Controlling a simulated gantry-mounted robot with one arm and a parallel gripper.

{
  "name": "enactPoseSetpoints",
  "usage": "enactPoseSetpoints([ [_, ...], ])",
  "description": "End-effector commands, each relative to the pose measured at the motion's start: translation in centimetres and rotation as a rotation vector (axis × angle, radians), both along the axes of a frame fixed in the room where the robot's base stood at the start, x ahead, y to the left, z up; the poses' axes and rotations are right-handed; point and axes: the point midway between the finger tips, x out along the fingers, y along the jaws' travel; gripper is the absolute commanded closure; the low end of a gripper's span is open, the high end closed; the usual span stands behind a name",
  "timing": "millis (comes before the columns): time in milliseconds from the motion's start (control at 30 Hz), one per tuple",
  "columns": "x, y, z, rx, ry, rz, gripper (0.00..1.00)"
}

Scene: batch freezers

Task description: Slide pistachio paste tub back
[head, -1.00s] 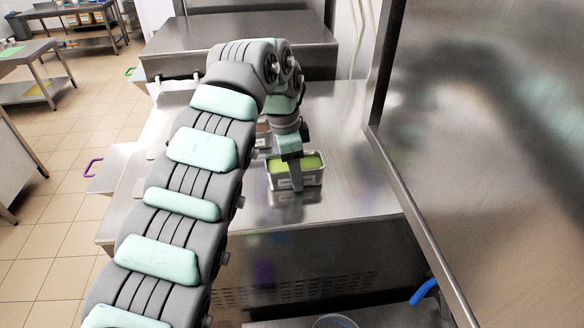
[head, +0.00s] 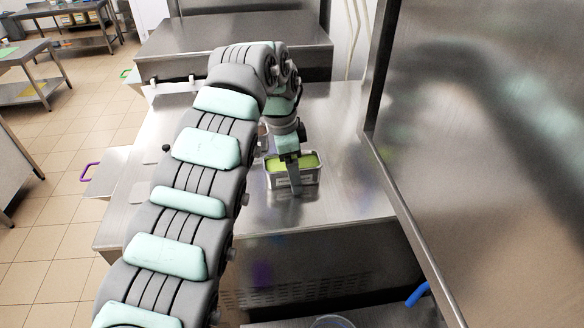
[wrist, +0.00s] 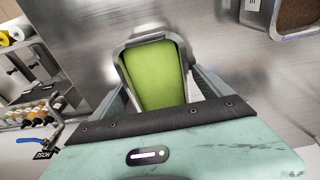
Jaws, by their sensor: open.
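The pistachio paste tub (head: 308,179) is a metal rectangular pan filled with green paste, with a pale label on its near side. It stands on the steel counter (head: 345,205). My gripper (head: 292,178) points down at it, with one finger in front of the near side. In the wrist view, the tub (wrist: 151,73) lies between the two fingers of my gripper (wrist: 158,78), one along each side. The jaws are open. Whether either finger touches the tub cannot be told.
A second metal pan with brown contents (wrist: 297,14) sits nearby, mostly hidden behind my arm in the head view. A large steel panel (head: 490,150) rises close on the right. Several bottles (wrist: 38,112) show at left in the wrist view. Bare counter lies around the tub.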

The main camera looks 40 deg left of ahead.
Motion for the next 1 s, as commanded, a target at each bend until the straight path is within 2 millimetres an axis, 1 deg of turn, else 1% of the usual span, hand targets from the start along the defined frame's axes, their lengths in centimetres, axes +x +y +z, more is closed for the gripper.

The exercise —
Leave the images out, please, and restate each line word for word.

Written reply —
Controlling a simulated gantry-mounted robot with one arm and a parallel gripper.

{
  "name": "enactPoseSetpoints",
  "usage": "enactPoseSetpoints([ [_, ...], ])",
  "description": "End-effector commands, each relative to the pose measured at the motion's start: translation in centimetres and rotation as a rotation vector (axis × angle, radians), both along the axes of a frame fixed in the room where the robot's base stood at the start, x ahead, y to the left, z up; the poses' axes and rotations are right-handed; point and axes: the point midway between the finger tips, x out along the fingers, y along the jaws' travel; gripper is the absolute commanded closure; the low end of a gripper's span is open, the high end closed; the usual span stands behind a name",
  "timing": "millis (comes before the columns): time in milliseconds from the motion's start (control at 30 Hz), one per tuple",
  "columns": "x, y, z, rx, ry, rz, gripper (0.00..1.00)"
}

Scene: batch freezers

Task description: Slide pistachio paste tub back
[head, -1.00s] 
[head, +0.00s] 
[wrist, +0.00s] 
Jaws, by their sensor: open.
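The pistachio paste tub (head: 308,179) is a metal rectangular pan filled with green paste, with a pale label on its near side. It stands on the steel counter (head: 345,205). My gripper (head: 292,178) points down at it, with one finger in front of the near side. In the wrist view, the tub (wrist: 151,73) lies between the two fingers of my gripper (wrist: 158,78), one along each side. The jaws are open. Whether either finger touches the tub cannot be told.
A second metal pan with brown contents (wrist: 297,14) sits nearby, mostly hidden behind my arm in the head view. A large steel panel (head: 490,150) rises close on the right. Several bottles (wrist: 38,112) show at left in the wrist view. Bare counter lies around the tub.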

The main camera looks 40 deg left of ahead.
Motion for the next 1 s, as commanded, a target at each bend until the straight path is within 2 millimetres an axis, 1 deg of turn, else 1% of the usual span, hand targets from the start along the defined frame's axes, their lengths in centimetres, axes +x +y +z, more is closed for the gripper.

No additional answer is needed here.